AIM OF THE TASK: Quote all of the data exactly as given. Skip every picture it contains.
**** GIVEN MATERIAL ****
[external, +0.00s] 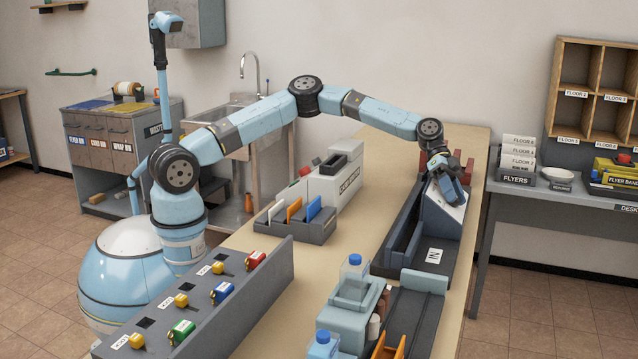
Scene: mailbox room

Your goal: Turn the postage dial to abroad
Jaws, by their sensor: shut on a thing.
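A machine with a sloped pale panel (441,213) stands at the far right of the long table, by the grey tray marked IN. My gripper (453,191) reaches down onto the upper part of this panel. Its jaws are shut on something at the panel face, apparently the postage dial. The dial itself is hidden behind the fingers, so its setting and markings cannot be read.
The grey IN tray (431,262) lies just in front of the panel. Red parts (424,163) stand close behind my gripper. A grey rack with coloured cards (296,224) and a white labelled box (333,185) stand left. Bare tabletop (352,222) lies between.
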****
OUTPUT BELOW:
[external, +0.00s] 
Scene: mailbox room

Your goal: Turn the postage dial to abroad
Jaws, by their sensor: shut on a thing.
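A machine with a sloped pale panel (441,213) stands at the far right of the long table, by the grey tray marked IN. My gripper (453,191) reaches down onto the upper part of this panel. Its jaws are shut on something at the panel face, apparently the postage dial. The dial itself is hidden behind the fingers, so its setting and markings cannot be read.
The grey IN tray (431,262) lies just in front of the panel. Red parts (424,163) stand close behind my gripper. A grey rack with coloured cards (296,224) and a white labelled box (333,185) stand left. Bare tabletop (352,222) lies between.

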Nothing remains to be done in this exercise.